Task material:
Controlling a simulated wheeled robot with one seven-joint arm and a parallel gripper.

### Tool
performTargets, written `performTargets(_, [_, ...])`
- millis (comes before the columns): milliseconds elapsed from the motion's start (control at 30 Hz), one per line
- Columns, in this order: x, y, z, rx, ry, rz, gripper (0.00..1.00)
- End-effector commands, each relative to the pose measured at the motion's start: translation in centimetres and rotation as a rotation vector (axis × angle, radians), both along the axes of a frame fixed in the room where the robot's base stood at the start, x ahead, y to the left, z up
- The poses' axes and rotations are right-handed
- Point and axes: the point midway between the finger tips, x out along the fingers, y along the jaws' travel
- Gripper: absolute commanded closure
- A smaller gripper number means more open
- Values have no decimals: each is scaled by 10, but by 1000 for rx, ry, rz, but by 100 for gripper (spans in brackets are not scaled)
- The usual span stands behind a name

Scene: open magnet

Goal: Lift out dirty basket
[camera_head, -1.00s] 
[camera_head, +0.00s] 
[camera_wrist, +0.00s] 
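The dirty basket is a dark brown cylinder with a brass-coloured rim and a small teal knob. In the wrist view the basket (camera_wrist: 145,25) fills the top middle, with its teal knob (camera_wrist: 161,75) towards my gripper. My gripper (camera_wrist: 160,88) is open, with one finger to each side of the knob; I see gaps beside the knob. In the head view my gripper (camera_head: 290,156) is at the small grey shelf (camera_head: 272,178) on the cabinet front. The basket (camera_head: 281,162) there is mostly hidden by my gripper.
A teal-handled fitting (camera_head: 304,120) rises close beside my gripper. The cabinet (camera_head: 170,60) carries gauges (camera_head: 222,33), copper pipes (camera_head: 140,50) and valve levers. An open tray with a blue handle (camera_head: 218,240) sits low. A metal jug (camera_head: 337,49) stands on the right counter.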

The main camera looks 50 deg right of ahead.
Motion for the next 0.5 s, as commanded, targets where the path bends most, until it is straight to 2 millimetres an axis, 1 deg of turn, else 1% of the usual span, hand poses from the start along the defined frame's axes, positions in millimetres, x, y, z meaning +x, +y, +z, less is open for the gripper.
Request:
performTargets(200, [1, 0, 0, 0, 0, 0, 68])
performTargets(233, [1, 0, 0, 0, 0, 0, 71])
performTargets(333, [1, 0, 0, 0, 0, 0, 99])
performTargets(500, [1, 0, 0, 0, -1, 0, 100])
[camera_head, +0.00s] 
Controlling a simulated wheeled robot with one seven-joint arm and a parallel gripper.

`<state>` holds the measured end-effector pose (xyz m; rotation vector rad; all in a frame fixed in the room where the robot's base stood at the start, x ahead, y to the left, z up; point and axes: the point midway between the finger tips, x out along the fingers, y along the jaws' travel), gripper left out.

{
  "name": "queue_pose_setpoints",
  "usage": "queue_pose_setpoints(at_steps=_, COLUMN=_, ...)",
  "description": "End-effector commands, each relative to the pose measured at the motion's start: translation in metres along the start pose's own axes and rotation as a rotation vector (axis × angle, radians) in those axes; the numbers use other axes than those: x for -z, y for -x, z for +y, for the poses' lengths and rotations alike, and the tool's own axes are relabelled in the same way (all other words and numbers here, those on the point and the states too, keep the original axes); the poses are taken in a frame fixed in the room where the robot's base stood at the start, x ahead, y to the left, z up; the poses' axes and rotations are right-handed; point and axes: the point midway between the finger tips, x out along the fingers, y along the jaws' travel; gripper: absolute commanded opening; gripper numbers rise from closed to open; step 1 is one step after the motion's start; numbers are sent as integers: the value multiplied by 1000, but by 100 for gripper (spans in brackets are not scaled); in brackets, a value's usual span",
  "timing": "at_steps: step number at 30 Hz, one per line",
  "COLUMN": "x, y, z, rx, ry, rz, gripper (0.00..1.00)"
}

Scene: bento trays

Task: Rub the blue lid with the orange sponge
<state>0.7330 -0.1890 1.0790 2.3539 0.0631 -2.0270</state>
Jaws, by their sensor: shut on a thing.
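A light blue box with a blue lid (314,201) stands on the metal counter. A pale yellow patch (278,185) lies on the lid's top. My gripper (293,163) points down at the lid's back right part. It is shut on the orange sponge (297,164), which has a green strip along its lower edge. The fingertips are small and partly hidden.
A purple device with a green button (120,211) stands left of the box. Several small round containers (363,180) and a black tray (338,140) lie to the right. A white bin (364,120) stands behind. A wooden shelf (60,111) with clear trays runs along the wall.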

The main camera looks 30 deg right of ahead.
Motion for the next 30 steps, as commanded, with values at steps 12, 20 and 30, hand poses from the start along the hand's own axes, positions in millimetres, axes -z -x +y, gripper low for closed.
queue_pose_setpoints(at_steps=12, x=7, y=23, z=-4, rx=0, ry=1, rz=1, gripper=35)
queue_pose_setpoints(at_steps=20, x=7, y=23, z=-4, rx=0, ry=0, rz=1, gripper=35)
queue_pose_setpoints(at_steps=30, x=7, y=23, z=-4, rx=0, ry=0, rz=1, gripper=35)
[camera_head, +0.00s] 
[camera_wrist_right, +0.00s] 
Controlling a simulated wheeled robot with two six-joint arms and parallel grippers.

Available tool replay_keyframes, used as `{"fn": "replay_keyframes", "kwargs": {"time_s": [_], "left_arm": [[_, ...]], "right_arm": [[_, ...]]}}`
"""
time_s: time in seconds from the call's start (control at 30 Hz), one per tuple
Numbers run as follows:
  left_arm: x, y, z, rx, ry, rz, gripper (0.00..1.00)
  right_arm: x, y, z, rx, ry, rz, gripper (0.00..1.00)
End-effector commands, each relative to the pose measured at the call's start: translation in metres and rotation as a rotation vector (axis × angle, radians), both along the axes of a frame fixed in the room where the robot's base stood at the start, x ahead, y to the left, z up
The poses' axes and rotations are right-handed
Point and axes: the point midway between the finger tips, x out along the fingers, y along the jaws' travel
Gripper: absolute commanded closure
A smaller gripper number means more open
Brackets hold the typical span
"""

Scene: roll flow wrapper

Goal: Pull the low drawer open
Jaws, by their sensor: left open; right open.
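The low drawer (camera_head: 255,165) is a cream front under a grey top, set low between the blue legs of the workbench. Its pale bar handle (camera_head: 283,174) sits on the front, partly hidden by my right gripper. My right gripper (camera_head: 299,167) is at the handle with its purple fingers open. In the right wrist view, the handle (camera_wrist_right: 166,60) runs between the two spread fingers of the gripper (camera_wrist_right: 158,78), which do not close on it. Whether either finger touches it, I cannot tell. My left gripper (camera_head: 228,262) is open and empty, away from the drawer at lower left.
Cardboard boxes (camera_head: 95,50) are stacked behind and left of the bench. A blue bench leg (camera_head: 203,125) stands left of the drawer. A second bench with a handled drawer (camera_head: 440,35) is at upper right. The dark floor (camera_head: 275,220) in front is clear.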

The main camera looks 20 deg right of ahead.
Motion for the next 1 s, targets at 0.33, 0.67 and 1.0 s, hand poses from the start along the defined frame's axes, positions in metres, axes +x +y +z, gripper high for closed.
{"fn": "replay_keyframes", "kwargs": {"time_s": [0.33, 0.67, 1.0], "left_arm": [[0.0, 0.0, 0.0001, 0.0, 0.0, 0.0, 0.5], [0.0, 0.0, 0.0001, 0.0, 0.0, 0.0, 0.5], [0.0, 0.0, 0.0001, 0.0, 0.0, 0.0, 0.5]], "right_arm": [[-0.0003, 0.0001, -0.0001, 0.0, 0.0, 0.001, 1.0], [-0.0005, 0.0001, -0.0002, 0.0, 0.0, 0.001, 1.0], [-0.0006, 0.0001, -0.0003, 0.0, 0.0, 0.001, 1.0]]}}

What this task involves: Of the lines in the records, determine how many contain the word "call", and report that number alone.

Problem solution: 2